- Dataset extract -

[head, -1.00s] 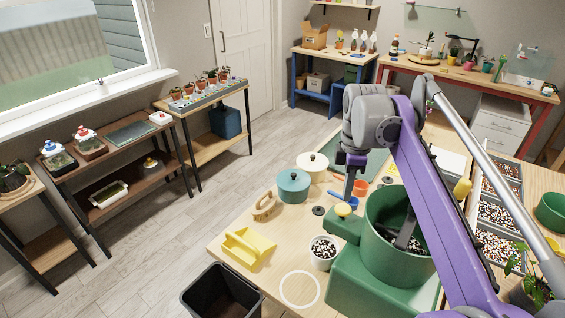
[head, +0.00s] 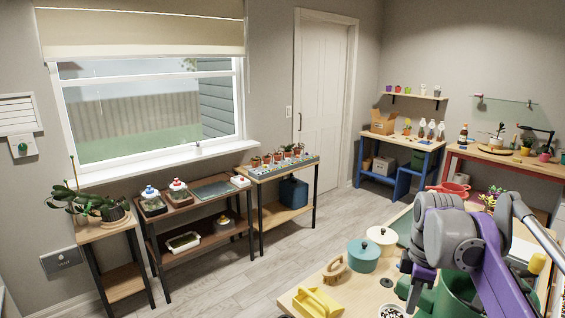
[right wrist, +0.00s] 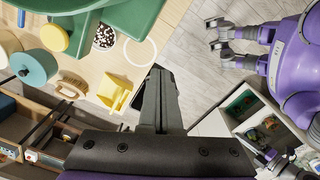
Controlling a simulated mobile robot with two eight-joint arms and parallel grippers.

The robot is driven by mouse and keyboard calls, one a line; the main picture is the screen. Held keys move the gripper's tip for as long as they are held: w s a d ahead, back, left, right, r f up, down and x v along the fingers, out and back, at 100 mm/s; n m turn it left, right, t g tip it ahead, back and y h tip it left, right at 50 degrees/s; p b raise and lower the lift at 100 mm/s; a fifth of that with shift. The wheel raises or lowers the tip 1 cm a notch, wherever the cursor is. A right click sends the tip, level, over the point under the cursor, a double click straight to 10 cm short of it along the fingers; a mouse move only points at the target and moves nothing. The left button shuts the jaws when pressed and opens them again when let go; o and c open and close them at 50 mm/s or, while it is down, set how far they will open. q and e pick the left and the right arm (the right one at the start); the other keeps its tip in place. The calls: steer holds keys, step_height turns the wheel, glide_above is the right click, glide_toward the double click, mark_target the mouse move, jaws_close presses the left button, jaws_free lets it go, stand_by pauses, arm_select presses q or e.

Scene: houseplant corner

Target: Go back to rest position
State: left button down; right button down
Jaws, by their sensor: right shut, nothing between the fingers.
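My right gripper (head: 418,288) is at the lower right of the head view, below its grey wrist and purple arm, over the workbench. In the right wrist view its dark fingers (right wrist: 158,76) are together with nothing between them. They point past the yellow tray-like caddy (right wrist: 117,92) and the bench edge. A grey and purple part of my own body (right wrist: 228,38) shows at the upper right of that view. It may be my left gripper, but its jaw state is unclear. The head view does not show my left arm.
The workbench holds a teal pot (head: 363,256), a cream pot (head: 382,239), a wooden handled tool (head: 334,271) and the yellow caddy (head: 316,303). A green machine (head: 458,292) stands partly behind my arm. Shelves (head: 195,235) line the window wall. The floor between is clear.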

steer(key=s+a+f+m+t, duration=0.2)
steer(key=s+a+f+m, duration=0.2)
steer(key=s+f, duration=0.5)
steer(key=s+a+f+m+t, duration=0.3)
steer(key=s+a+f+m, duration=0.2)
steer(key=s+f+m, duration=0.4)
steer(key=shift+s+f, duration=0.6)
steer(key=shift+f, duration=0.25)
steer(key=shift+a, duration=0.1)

- What to do -
The material above must be printed exactly, with its pictures left out.

- The response -
[head, -1.00s] 
[head, +0.00s] 
[right wrist, +0.00s] 
Controlling a simulated mobile robot with two eight-joint arms and parallel grippers.

The robot is driven by mouse and keyboard calls, one a line; the main picture is the screen. Held keys move the gripper's tip for as long as they are held: w s a d ahead, back, left, right, r f up, down and x v along the fingers, out and back, at 100 mm/s; n m turn it left, right, t g tip it ahead, back and y h tip it left, right at 50 degrees/s; p b raise and lower the lift at 100 mm/s; a fifth of that with shift. The wheel raises or lowers the tip 1 cm a notch, wherever the cursor is. A right click sends the tip, level, over the point under the cursor, a double click straight to 10 cm short of it along the fingers; a mouse move only points at the target and moves nothing. The left button shuts the jaws when pressed and opens them again when let go; o and c open and close them at 50 mm/s or, while it is down, set how far they will open. q and e pick the left and the right arm (the right one at the start); the other keeps its tip in place. The calls: steer holds keys, step_height turns the wheel, glide_above is the right click, glide_toward the double click, mark_target the mouse move, jaws_close presses the left button, jaws_free lets it go, stand_by pauses, arm_select presses q or e.

Scene: houseplant corner

Target: Go back to rest position
State: left button down; right button down
Jaws, by their sensor: right shut, nothing between the fingers.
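My right gripper (head: 418,288) is at the lower right of the head view, below its grey wrist and purple arm, over the workbench. In the right wrist view its dark fingers (right wrist: 158,76) are together with nothing between them. They point past the yellow tray-like caddy (right wrist: 117,92) and the bench edge. A grey and purple part of my own body (right wrist: 228,38) shows at the upper right of that view. It may be my left gripper, but its jaw state is unclear. The head view does not show my left arm.
The workbench holds a teal pot (head: 363,256), a cream pot (head: 382,239), a wooden handled tool (head: 334,271) and the yellow caddy (head: 316,303). A green machine (head: 458,292) stands partly behind my arm. Shelves (head: 195,235) line the window wall. The floor between is clear.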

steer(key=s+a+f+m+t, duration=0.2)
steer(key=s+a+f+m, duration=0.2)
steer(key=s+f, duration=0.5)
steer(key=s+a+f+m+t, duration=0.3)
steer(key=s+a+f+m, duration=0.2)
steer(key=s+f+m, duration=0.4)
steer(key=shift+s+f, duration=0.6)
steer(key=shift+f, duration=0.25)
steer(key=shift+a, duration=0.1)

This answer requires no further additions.